*GIVEN TASK*:
Without omitting anything, retype the data that follows.

__________

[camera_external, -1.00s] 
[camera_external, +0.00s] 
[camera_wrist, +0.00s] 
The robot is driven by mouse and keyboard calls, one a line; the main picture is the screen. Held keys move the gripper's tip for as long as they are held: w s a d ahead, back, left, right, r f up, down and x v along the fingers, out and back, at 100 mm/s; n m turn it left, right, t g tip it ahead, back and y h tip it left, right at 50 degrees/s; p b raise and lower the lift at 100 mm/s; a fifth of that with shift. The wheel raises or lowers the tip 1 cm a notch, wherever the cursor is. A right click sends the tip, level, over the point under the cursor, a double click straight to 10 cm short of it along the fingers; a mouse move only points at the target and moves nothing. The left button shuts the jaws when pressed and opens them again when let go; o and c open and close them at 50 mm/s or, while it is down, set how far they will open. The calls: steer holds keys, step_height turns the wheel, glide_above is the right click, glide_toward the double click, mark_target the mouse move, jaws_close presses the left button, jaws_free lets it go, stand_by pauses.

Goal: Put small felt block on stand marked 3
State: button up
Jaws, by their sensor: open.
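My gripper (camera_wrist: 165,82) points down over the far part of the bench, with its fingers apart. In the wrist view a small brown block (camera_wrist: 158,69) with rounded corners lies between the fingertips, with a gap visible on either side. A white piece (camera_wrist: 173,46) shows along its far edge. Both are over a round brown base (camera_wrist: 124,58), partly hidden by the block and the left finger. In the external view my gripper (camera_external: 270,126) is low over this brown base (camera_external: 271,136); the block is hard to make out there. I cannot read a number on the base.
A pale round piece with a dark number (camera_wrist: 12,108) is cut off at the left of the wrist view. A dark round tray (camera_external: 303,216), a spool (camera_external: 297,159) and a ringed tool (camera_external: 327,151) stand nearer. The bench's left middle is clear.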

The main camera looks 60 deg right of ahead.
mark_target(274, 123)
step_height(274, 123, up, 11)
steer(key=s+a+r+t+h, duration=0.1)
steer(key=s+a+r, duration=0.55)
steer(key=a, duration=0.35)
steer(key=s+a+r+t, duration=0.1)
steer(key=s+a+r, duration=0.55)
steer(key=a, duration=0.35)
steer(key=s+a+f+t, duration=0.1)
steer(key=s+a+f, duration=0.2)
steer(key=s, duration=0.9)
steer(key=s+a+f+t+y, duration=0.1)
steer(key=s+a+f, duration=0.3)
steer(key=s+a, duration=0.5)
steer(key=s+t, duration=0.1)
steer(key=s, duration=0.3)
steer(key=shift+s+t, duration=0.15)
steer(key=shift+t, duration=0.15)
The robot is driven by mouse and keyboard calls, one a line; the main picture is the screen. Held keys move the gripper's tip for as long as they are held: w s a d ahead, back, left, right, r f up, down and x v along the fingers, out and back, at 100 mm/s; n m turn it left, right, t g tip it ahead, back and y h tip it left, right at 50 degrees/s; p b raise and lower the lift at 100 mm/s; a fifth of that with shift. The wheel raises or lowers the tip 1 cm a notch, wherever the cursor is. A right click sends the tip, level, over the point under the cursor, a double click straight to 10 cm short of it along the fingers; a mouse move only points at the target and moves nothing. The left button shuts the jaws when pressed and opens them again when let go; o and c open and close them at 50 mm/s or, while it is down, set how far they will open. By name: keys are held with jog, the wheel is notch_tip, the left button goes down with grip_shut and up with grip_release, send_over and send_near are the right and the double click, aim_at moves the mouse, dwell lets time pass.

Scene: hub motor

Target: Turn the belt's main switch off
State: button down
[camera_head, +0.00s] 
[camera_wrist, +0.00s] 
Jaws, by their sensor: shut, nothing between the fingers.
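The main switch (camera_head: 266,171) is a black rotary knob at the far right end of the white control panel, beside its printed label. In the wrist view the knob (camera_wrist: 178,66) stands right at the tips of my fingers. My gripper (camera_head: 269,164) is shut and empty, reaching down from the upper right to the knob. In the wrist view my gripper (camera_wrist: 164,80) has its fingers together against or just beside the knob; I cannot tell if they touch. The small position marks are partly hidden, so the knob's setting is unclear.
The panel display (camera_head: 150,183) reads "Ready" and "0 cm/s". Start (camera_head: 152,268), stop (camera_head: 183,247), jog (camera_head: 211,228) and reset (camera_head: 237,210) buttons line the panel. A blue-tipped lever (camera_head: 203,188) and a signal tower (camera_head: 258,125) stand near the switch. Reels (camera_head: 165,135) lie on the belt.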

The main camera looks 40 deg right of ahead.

__________

*EXERCISE RESPONSE*:
[camera_external, -1.00s] 
[camera_external, +0.00s] 
[camera_wrist, +0.00s] 
The robot is driven by mouse and keyboard calls, one a line; the main picture is the screen. Held keys move the gripper's tip for as long as they are held: w s a d ahead, back, left, right, r f up, down and x v along the fingers, out and back, at 100 mm/s; n m turn it left, right, t g tip it ahead, back and y h tip it left, right at 50 degrees/s; p b raise and lower the lift at 100 mm/s; a fifth of that with shift. The wheel raises or lowers the tip 1 cm a notch, wherever the cursor is. A right click sends the tip, level, over the point under the cursor, a double click straight to 10 cm short of it along the fingers; a mouse move only points at the target and moves nothing. The left button shuts the jaws when pressed and opens them again when let go; o and c open and close them at 50 mm/s or, while it is down, set how far they will open. The calls: steer holds keys, step_height turns the wheel, glide_above is the right click, glide_toward the double click, mark_target the mouse move, jaws_close presses the left button, jaws_free lets it go, stand_by pauses.

Goal: Put small felt block on stand marked 3
State: button up
Jaws, by their sensor: open.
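My gripper (camera_wrist: 165,82) points down over the far part of the bench, with its fingers apart. In the wrist view a small brown block (camera_wrist: 158,69) with rounded corners lies between the fingertips, with a gap visible on either side. A white piece (camera_wrist: 173,46) shows along its far edge. Both are over a round brown base (camera_wrist: 124,58), partly hidden by the block and the left finger. In the external view my gripper (camera_external: 270,126) is low over this brown base (camera_external: 271,136); the block is hard to make out there. I cannot read a number on the base.
A pale round piece with a dark number (camera_wrist: 12,108) is cut off at the left of the wrist view. A dark round tray (camera_external: 303,216), a spool (camera_external: 297,159) and a ringed tool (camera_external: 327,151) stand nearer. The bench's left middle is clear.

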The main camera looks 60 deg right of ahead.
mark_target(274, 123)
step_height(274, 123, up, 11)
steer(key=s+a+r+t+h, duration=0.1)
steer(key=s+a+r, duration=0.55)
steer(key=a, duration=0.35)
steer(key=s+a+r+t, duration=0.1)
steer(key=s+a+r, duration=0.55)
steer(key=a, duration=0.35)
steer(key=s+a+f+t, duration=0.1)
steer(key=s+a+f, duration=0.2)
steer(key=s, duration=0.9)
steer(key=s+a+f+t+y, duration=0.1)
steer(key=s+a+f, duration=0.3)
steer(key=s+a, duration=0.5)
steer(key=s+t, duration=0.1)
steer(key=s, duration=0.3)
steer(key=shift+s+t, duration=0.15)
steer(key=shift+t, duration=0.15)
The robot is driven by mouse and keyboard calls, one a line; the main picture is the screen. Held keys move the gripper's tip for as long as they are held: w s a d ahead, back, left, right, r f up, down and x v along the fingers, out and back, at 100 mm/s; n m turn it left, right, t g tip it ahead, back and y h tip it left, right at 50 degrees/s; p b raise and lower the lift at 100 mm/s; a fifth of that with shift. The wheel raises or lowers the tip 1 cm a notch, wherever the cursor is. A right click sends the tip, level, over the point under the cursor, a double click straight to 10 cm short of it along the fingers; a mouse move only points at the target and moves nothing. The left button shuts the jaws when pressed and opens them again when let go; o and c open and close them at 50 mm/s or, while it is down, set how far they will open. By name: keys are held with jog, the wheel is notch_tip, the left button goes down with grip_shut and up with grip_release, send_over and send_near are the right and the double click, aim_at moves the mouse, dwell lets time pass.

Scene: hub motor

Target: Turn the belt's main switch off
State: button down
[camera_head, +0.00s] 
[camera_wrist, +0.00s] 
Jaws, by their sensor: shut, nothing between the fingers.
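The main switch (camera_head: 266,171) is a black rotary knob at the far right end of the white control panel, beside its printed label. In the wrist view the knob (camera_wrist: 178,66) stands right at the tips of my fingers. My gripper (camera_head: 269,164) is shut and empty, reaching down from the upper right to the knob. In the wrist view my gripper (camera_wrist: 164,80) has its fingers together against or just beside the knob; I cannot tell if they touch. The small position marks are partly hidden, so the knob's setting is unclear.
The panel display (camera_head: 150,183) reads "Ready" and "0 cm/s". Start (camera_head: 152,268), stop (camera_head: 183,247), jog (camera_head: 211,228) and reset (camera_head: 237,210) buttons line the panel. A blue-tipped lever (camera_head: 203,188) and a signal tower (camera_head: 258,125) stand near the switch. Reels (camera_head: 165,135) lie on the belt.

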The main camera looks 40 deg right of ahead.

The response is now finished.